The days are growing shorter and colder as winter draws near. Even though now might not seem like the best time to be outside working in the garden, there are plenty of things you can do to help prepare the space for winter.
Spending time in the space now might result in greater results for your flowers and plants in the upcoming growing season, regardless of the type of space you’re working in—whether it’s a big plot in your backyard or a small raised bed in a community garden. In addition, it always feels nice to be outside in the fresh air, regardless of the season.
This is a list of things to do before the snow starts to fly.
Tidy up – strategically
It’s tempting to pick up a rake and clear things away when the plants and flowers wither and the leaves fall. Resist the temptation to remove the seed pods, stalks, leaves, and perennial plants from the ground for the winter. Leaving enough of plant material behind will not only create a haven for beneficial insects and pollinators come springtime, but it will also provide food and shelter for overwintering birds.
Rake some leaves onto your garden beds if you can, especially for plants that would benefit from a little extra insulation throughout the winter.
Support the birds
It’s time to get out the suet and bird feeder. Feeding birds regularly during the winter months is important because overwintering birds might grow reliant on you for their food. To lessen the transmission of illness, try to sterilize the feeder approximately every two weeks.

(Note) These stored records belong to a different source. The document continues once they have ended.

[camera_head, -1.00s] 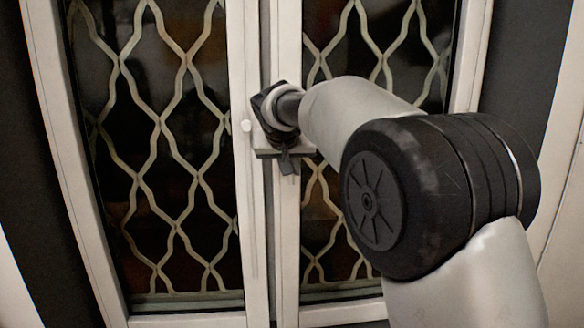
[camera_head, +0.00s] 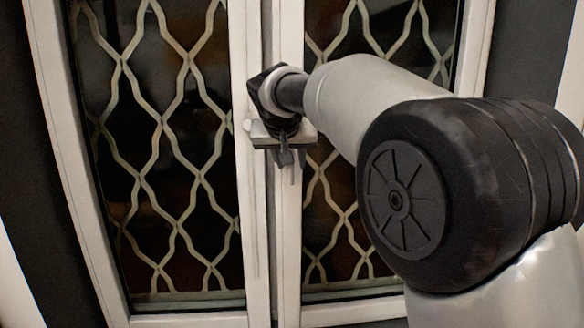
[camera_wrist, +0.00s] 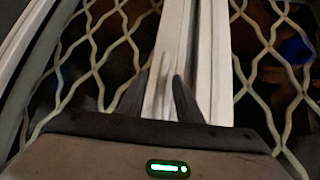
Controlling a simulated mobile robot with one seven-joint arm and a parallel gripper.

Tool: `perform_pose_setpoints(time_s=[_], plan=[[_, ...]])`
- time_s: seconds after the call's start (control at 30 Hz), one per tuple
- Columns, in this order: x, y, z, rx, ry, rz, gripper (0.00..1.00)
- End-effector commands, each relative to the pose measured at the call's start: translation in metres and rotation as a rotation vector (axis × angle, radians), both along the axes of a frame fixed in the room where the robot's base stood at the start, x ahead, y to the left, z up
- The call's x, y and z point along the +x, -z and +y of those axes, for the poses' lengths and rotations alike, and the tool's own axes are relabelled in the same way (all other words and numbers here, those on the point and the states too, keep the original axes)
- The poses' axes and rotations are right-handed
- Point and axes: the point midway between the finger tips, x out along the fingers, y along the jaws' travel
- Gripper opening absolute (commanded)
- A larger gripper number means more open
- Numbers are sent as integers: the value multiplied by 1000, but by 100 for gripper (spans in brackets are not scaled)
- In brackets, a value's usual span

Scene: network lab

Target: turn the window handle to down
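The window has two tall panes behind wavy lattice, with white frame bars (camera_head: 287,230) meeting in the middle. A small white knob-like part (camera_head: 247,125) shows on the middle bar, just left of my gripper; I cannot tell whether it belongs to the handle. My gripper (camera_head: 287,158) is in front of the middle bars, fingers partly hidden by its own body. In the wrist view its two dark fingers (camera_wrist: 160,85) stand apart on either side of a pale, narrow, upright shape (camera_wrist: 159,98), which may be the handle. I cannot tell whether they touch it. The handle's angle is unclear.
Pale lattice (camera_head: 160,125) covers the dark left pane, close beside my gripper. The right pane is partly hidden by my arm. A white outer frame (camera_head: 62,150) and dark wall strips (camera_head: 30,170) border the window.

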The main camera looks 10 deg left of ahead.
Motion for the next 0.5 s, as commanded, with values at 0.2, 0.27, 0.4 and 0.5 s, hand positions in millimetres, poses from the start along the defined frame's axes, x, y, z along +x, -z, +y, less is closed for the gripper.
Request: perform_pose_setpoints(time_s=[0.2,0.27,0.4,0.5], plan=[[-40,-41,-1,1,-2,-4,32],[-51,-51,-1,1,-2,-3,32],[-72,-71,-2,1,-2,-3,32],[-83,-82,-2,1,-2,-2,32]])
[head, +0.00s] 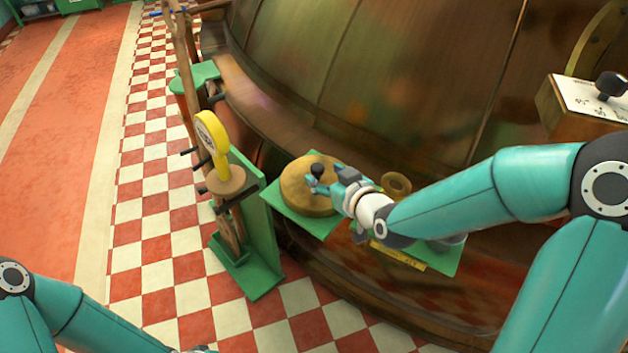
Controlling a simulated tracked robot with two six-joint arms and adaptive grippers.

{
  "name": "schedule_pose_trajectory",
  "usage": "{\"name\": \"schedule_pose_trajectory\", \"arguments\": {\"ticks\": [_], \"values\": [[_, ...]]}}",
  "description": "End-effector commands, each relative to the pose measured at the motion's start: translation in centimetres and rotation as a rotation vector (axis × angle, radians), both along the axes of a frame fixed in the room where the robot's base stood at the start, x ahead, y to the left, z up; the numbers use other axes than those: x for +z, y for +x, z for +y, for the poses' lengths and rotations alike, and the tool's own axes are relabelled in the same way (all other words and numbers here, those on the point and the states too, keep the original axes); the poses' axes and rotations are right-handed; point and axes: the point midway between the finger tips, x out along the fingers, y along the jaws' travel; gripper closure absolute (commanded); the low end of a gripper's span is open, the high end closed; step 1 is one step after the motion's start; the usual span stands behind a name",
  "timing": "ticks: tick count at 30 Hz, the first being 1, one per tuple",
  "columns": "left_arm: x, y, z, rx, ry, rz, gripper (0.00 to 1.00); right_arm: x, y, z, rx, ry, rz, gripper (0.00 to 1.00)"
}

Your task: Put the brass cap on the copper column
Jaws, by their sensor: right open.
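The brass cap (300,198) looks like a wide, round, flat disc with a black knob (317,170) on top. It rests on a green shelf (322,226) beside the big copper kettle. My right gripper (318,183) is open, with its fingers at the knob over the cap; I cannot tell whether they touch it. A small brass ring-shaped opening (399,182) shows just right of my right wrist. It may be the top of the copper column, but my arm hides what is below it. My left arm is at the lower left, its fingers out of frame.
The copper kettle (390,70) fills the back. A green stand (255,225) with a yellow-rimmed gauge (212,140) rises left of the cap. A second green shelf (447,262) with a yellow label lies under my right forearm. A box with a black-knobbed lever (590,100) is at right.

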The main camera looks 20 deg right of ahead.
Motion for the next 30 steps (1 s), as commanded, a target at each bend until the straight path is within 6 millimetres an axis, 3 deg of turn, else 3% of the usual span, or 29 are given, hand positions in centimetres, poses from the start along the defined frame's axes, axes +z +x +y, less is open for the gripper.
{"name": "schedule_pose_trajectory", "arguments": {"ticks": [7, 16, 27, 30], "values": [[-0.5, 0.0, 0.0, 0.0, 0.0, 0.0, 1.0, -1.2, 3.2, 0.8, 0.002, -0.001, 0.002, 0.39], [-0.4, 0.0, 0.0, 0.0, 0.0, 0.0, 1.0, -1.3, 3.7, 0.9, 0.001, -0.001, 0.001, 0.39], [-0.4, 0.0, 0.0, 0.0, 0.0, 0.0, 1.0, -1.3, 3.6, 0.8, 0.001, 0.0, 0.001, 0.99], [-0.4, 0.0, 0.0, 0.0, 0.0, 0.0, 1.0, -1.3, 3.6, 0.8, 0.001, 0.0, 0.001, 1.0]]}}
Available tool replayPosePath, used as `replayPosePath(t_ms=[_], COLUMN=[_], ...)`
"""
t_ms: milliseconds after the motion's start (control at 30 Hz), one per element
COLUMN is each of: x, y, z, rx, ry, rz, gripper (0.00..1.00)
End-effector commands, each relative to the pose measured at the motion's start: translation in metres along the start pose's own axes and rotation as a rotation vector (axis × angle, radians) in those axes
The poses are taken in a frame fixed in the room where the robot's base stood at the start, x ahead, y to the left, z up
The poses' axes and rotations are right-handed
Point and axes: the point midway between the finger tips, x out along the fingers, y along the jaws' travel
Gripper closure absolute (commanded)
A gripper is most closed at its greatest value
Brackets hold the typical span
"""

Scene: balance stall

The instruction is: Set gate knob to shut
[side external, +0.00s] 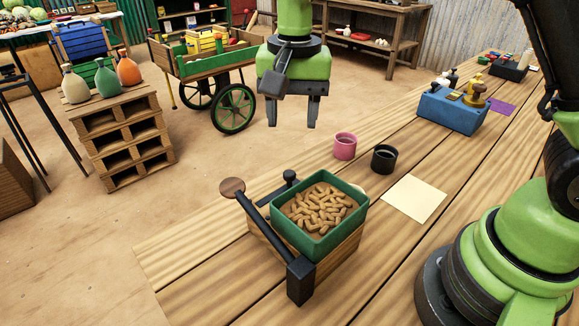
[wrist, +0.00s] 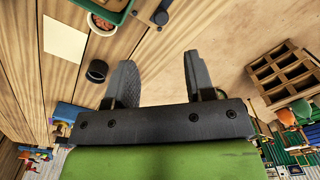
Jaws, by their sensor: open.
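A wooden dispenser box (side external: 339,252) on the bench carries a green bin (side external: 346,220) full of peanuts. A black knob (side external: 289,177) stands upright on a dark bar at the bin's back left side. It looks like the gate knob, though its setting is hard to tell. A long black lever (side external: 262,222) with a brown round end (side external: 232,188) runs along the box's left side. In the wrist view the black knob (wrist: 161,18) shows at the top, beside the green bin's edge (wrist: 117,14). My gripper (side external: 292,125) is open, empty, pointing down above and behind the knob, clear of it.
A pink cup (side external: 345,146) and a black cup (side external: 384,159) stand behind the box. A pale sheet (side external: 414,198) lies to the right. A blue box (side external: 450,111) with brass parts stands farther back. The bench left of the dispenser is clear.

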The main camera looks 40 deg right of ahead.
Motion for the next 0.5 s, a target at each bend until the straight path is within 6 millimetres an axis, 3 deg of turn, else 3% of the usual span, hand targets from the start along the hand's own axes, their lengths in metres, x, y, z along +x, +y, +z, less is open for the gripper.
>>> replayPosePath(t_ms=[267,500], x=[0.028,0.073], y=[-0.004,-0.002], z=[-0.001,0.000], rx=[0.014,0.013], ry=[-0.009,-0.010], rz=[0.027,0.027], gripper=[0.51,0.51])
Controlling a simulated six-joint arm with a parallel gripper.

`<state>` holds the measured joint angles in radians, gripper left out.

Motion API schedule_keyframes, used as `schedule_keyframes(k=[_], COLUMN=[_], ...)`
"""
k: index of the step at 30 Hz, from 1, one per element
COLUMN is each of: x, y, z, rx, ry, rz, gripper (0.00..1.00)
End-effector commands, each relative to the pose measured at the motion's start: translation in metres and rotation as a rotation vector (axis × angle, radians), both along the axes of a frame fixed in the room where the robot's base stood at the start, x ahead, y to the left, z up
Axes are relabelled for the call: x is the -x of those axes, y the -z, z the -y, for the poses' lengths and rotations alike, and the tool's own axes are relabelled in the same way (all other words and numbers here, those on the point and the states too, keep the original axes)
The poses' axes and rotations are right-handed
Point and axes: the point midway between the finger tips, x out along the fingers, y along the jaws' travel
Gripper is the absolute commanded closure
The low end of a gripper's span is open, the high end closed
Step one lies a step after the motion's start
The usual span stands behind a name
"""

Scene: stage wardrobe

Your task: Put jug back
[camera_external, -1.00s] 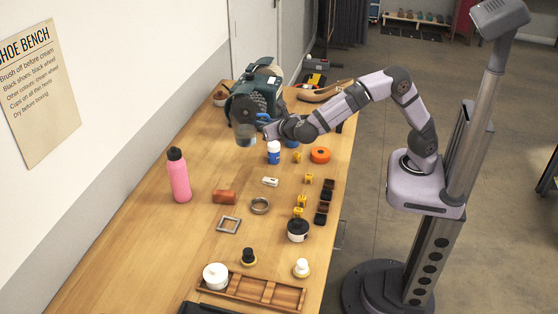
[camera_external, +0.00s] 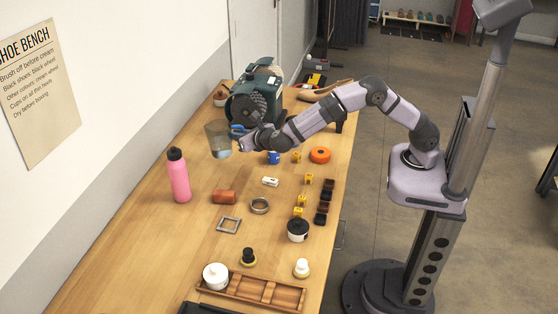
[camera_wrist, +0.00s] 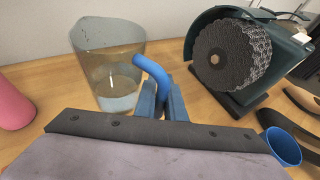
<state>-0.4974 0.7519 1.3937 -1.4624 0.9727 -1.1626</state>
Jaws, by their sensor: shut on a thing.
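The jug (camera_external: 218,134) is clear and grey-tinted, with a little pale liquid at the bottom. My gripper (camera_external: 243,136) is shut on its blue handle (camera_wrist: 152,72). In the wrist view, the jug (camera_wrist: 105,65) stands left of the fingers and roughly upright. Its base is close to the wooden bench top, but I cannot tell whether it touches.
A green machine with a dark brush wheel (camera_external: 250,105) stands right of the jug. A pink bottle (camera_external: 179,177) is nearer the camera, to the left. A blue cup (camera_wrist: 283,146) is at lower right in the wrist view. Bench space between bottle and jug is clear.

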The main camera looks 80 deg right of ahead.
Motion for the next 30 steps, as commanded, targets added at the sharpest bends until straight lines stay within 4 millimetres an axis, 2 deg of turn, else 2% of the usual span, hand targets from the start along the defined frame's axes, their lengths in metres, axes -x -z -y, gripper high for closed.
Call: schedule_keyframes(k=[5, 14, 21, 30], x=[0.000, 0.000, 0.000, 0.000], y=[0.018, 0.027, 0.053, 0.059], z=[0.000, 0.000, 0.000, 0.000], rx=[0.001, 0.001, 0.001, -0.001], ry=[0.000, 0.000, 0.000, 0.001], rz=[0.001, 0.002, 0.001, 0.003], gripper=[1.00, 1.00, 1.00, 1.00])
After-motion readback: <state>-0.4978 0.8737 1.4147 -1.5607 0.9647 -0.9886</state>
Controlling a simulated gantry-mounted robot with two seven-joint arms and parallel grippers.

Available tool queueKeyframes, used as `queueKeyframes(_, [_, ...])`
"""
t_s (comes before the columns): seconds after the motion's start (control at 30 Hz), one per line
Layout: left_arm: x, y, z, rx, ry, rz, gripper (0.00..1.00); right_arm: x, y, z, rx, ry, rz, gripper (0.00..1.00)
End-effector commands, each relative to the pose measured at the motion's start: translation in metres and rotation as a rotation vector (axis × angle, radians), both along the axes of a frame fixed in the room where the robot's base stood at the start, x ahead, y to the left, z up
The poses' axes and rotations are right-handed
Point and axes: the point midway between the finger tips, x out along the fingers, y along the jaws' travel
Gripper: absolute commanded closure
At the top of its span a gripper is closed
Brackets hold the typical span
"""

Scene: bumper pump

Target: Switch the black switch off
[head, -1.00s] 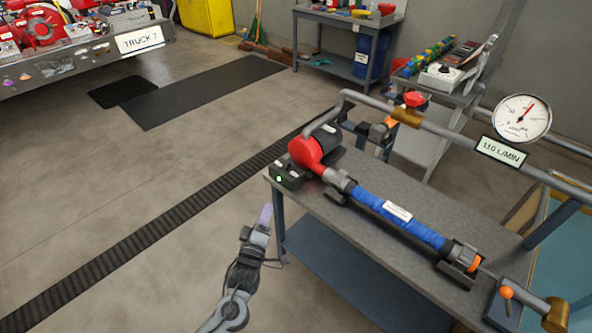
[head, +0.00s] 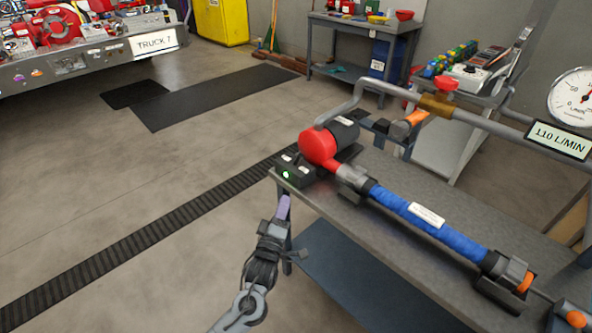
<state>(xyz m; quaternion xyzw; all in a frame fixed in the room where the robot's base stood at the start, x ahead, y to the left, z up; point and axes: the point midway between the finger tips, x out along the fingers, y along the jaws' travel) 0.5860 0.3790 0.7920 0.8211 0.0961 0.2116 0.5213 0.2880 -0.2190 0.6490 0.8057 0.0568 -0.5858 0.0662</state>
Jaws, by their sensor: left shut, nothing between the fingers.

Protect shrubs and garden beds
Most bushes and shrubs don’t need to be pruned or trimmed in the fall; it’s usually preferable to wait until early spring. For young or recently planted trees that might break under the weight of ice and snow, late fall is a good time to stake and wrap with burlap. Make sure you continue watering them until the ground completely freezes.
Fertilize veggie gardens
Late fall is an excellent time to fertilize a space if you enjoy growing herbs and veggies there. After adding some fertilizer and lime to the soil, spread compost or manure over it. To preserve fragile plants like lavender and strawberries that you’ll be overwintering, cover garden beds with hay or straw.
It is good to see vivid and colourful bulbs bloom in the spring after a long winter. Fortunately, most bulbs can be planted all the way up until the ground freezes. Select a sunny, well-drained area and enjoy planting alliums, tulips, crocus, daffodils, and hyacinth. The general rule of thumb is roughly three times the height of the bulb if you’re unsure of how deep to go.